The recent beating on Bright Monday of a protester by a new convert to Orthodoxy with a wooden three-bar cross is a matter of deep shame and deep reflection for the whole of the Orthodox Church, and several people have written already about the incident, such as Inga Leonova here and Maria McDowell here. I can only say that they have responded firmly, graciously and with the sort of gentle, introspective reflection I have come to respect and admire amongst my Orthodox brothers and sisters.

In truth, I can’t really improve on what they’ve already written and do not have much more to add myself, except to reply with a story, really the only one I feel I am fully equipped to tell.

In 2008 and 2009, when this blog was just beginning, I was still very much an ‘angry young man’; angry with Bush and angry with an economy and society that I had the nagging suspicion was fast leaving me and my peers behind without a second look back. I had the good fortune of stumbling across the writings of Nikolai Berdyaev (whom I now consider one of my most formative religious and philosophical influences), who introduced me to a completely different and persuasive way of looking at the ideologies I’d been exposed to in college, and indeed at my own religion. Later on, when I joined the Peace Corps, my anger and dissatisfaction turned inward. In the Peace Corps, I was the outsider to everybody. I didn’t trust my co-workers, I felt I was consistently on the examination table of my supervisors, and the strain of it alienated me from my host family in ways I still feel very bad about. My greatest solace came from the church of S. Aleksandr Nevsky in Saimasai. I fear I treated my visits there much too casually, but Fr Valery was incredibly understanding even as I sputtered and hemmed and hawed in my survival Russian, and the church service and meal afterward were some of the few times in Kazakhstan when I truly felt most at peace.

The non-Russian. The heretic. The wayfaring outsider. The strange and sick in mind and heart, trusted by no one.

I could not, of course, take communion there, but Fr Valery and the matushka of the church made me welcome at the meal after the Liturgy and afterward as well. It took a long while for the impression to sink in, but sink in it did. I kept looking for what I had found there, and Orthodoxy kept beckoning me back.

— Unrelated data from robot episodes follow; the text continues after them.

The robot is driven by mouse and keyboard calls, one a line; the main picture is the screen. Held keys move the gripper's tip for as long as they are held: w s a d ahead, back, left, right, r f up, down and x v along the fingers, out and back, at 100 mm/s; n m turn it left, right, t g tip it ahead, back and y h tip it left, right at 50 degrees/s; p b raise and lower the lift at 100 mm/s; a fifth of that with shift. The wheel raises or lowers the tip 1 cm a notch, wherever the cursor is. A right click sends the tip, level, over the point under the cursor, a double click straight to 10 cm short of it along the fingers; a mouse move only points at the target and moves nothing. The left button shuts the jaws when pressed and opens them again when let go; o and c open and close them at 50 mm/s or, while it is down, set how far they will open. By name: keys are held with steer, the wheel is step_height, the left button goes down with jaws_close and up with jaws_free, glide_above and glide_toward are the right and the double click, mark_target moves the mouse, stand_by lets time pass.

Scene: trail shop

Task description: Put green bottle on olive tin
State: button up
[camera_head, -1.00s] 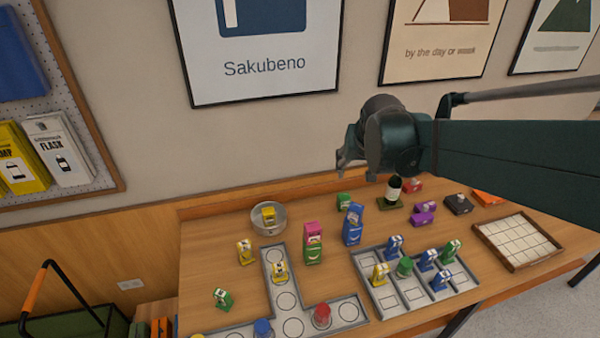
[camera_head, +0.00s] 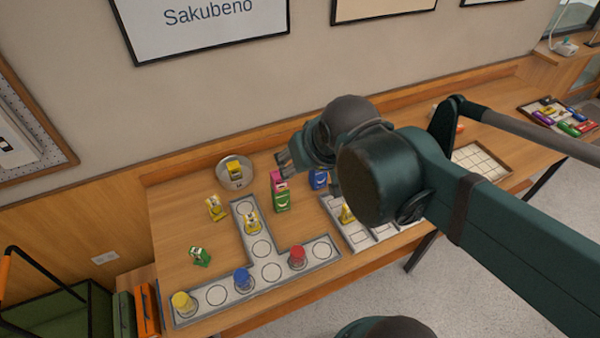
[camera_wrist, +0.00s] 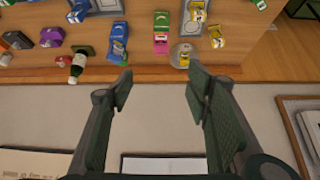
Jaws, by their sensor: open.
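A dark green bottle (camera_wrist: 77,68) with a white label shows at the left of the wrist view. Its base meets a flat dark green piece, likely the olive tin (camera_wrist: 83,49); it appears to stand on it, though the contact is hard to make out. Both are hidden behind my arm in the head view now. My gripper (camera_head: 308,165) is open and empty, above the table's back part near a pink and green stack. In the wrist view my gripper (camera_wrist: 160,84) has its fingers wide apart, with nothing between them, to the right of the bottle.
The pink and green stack (camera_head: 280,193) and a blue packet (camera_head: 318,179) stand close below my gripper. A round metal dish (camera_head: 236,174) holds a yellow piece. A grey T-shaped board (camera_head: 265,250) carries several coloured pieces. A gridded tray (camera_head: 480,160) lies right.

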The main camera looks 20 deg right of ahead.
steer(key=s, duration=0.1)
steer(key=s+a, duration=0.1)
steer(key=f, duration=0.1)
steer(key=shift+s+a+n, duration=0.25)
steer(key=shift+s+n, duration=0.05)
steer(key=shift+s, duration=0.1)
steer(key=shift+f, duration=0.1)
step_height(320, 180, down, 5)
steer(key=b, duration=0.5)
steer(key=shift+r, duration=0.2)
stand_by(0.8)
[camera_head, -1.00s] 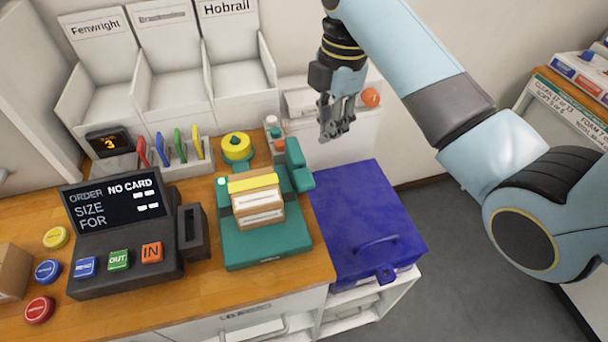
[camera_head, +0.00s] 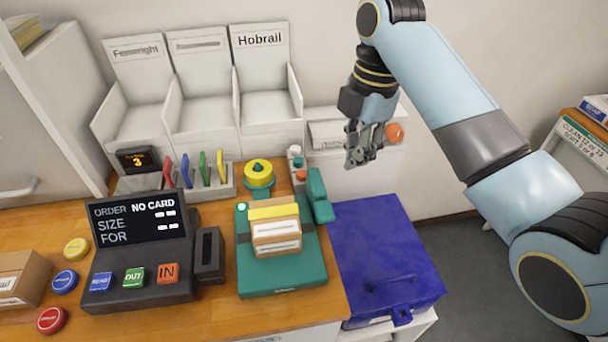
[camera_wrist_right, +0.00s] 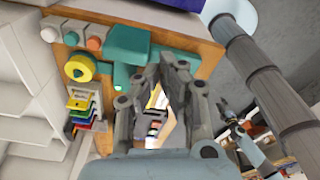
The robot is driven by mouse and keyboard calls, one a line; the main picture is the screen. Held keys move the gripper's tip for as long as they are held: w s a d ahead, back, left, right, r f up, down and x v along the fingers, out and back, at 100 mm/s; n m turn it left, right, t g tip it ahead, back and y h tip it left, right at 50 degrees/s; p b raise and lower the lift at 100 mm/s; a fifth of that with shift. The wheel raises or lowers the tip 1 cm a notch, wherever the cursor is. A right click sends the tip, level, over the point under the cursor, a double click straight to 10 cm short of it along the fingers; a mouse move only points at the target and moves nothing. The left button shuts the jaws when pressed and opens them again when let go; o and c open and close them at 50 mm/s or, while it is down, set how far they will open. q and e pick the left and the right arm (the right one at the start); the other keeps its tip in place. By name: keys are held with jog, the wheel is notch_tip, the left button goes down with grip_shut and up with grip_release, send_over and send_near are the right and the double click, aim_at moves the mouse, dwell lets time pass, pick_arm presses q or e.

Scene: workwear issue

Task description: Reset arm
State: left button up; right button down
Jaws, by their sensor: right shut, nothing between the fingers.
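My right gripper (camera_head: 362,158) hangs in the air at the upper right of the head view, fingers pointing down, above and behind the blue box. It is shut and empty. In the right wrist view its fingers (camera_wrist_right: 172,68) come together at the middle, with the teal device (camera_wrist_right: 128,50) and the yellow roll (camera_wrist_right: 78,68) beyond them. My right arm reaches in from the right. My left gripper does not show in the head view.
A closed blue box (camera_head: 385,250) stands right of the counter (camera_head: 215,318). On the counter are a teal device (camera_head: 285,275) holding a small carton (camera_head: 276,232), a black order terminal (camera_head: 140,283) and coloured buttons (camera_head: 65,281). White bins (camera_head: 265,108) line the back wall.

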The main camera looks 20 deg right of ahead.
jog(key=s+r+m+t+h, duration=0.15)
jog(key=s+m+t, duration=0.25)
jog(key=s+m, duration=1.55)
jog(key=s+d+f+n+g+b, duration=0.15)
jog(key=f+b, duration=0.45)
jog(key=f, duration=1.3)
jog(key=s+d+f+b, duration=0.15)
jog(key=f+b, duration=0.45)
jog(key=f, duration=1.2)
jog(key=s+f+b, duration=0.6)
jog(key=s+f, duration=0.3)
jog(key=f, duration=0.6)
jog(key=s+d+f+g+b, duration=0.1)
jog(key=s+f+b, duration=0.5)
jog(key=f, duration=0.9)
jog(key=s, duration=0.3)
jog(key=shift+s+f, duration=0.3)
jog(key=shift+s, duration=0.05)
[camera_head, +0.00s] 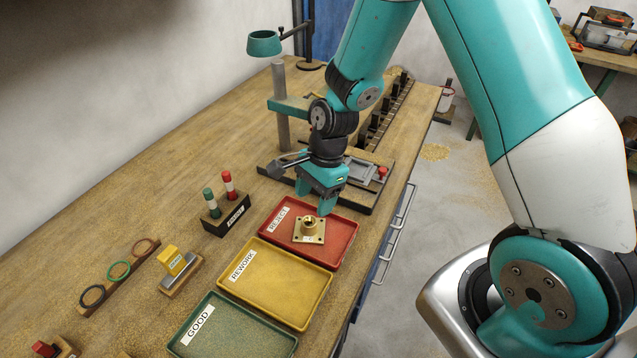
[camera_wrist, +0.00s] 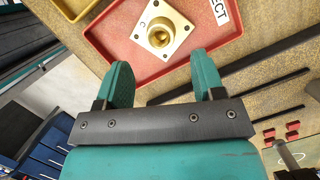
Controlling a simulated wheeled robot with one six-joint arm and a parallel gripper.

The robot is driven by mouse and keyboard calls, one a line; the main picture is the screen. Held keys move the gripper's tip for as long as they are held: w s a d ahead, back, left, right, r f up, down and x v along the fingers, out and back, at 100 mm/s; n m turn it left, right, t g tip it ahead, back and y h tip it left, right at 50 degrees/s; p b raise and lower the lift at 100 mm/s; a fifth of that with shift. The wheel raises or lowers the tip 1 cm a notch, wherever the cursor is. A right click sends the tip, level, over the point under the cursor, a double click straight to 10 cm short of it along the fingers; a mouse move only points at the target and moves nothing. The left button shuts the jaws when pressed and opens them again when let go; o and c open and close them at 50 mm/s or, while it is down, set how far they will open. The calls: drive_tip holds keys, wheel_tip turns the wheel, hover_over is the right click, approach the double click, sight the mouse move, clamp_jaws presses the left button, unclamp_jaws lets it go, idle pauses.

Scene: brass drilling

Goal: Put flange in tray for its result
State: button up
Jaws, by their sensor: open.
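The brass flange (camera_head: 309,229), a square plate with four corner holes and a round central boss, lies in the red REJECT tray (camera_head: 339,256). It also shows in the wrist view (camera_wrist: 161,29), flat on the red tray floor (camera_wrist: 115,38). My gripper (camera_head: 322,204) is open and empty, just beyond and above the flange, near the tray's far edge. In the wrist view its two teal fingers (camera_wrist: 164,80) stand apart, with the flange ahead of them and not between them.
The yellow REWORK tray (camera_head: 275,283) and green GOOD tray (camera_head: 235,337) lie nearer along the bench. A block with red and green plugs (camera_head: 227,213) stands left of the trays. A fixture with a red knob (camera_head: 381,172) stands behind my gripper.

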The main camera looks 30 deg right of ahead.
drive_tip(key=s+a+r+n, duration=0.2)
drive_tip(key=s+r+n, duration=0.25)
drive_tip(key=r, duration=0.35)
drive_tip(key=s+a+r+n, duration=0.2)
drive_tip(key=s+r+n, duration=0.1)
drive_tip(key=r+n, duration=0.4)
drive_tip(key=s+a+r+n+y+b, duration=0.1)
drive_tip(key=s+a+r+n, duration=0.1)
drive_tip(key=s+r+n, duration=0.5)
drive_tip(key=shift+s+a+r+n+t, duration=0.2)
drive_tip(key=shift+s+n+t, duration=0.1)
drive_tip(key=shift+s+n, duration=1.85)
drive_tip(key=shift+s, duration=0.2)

In light of this, I emphatically do not want to heap hatred or judgement upon the young man who shares my Christian name, or his reasons for converting. Angry, self-disillusioned and sick in mind as I was five years ago, but for the grace of God, there might I also have gone. I can but join my own prayers to those of Ms. Leonova and Ms. McDowell that Mr. Heimbach will open himself to the healing of the Holy Spirit through the baptism he embraced.

It is true that Orthodoxy is a traditional and apostolic faith, and that in its Russian expressions particularly it did stress loyalty to right belief, to autocracy and to the nation, or narod. (Narod more accurately being a concept of ‘the people’ or ‘the masses’ that has historically had more in common with ‘left’ ideologies - as in narodnichestvo - than with ‘right’ ones, but that is another debate entirely.) But Orthodoxy at its best always welcomes the outsider in, and even the Slavophiles (like Khomyakov and Kireevsky), who so cheerfully and zealously proclaimed the special mission of the Slavs and of the Russian nation in the world, took special care to emphasise the brotherhood of all believers in sobornost’. Orthodoxy does not proclaim, at its core, racial distinctions or separations: the Patristic consensus, after all, draws upon Abba Moses and Abba Macarius as well as upon S. John Chrysostom!

Anyhow, these are just my own loosely-organised thoughts on the issue.

UPDATE: The All Saints Antiochan Orthodox Church in Bloomington, Indiana has released a statement regarding Matthew Heimbach, asking publicly that he recant the heresy of phyletism and submit to a period of penance before being readmitted into full communion. Please pray for Mr. Heimbach, for the victim of his beating and for All Saints Church.

1 comment:

  1. There was no "beating", as you've been led to believe.

    An "anti-racist" skinhead (SHARP - Skinheads Against Racial Prejudice) sucker-punched Thomas Buhls, a colleague of Heimbach. The photo was taken of Buhls and Heimbach reacting to the attack, defending themselves.

    They responded only enough to subdue and repel the attacker, then carried on with their peaceful demonstration.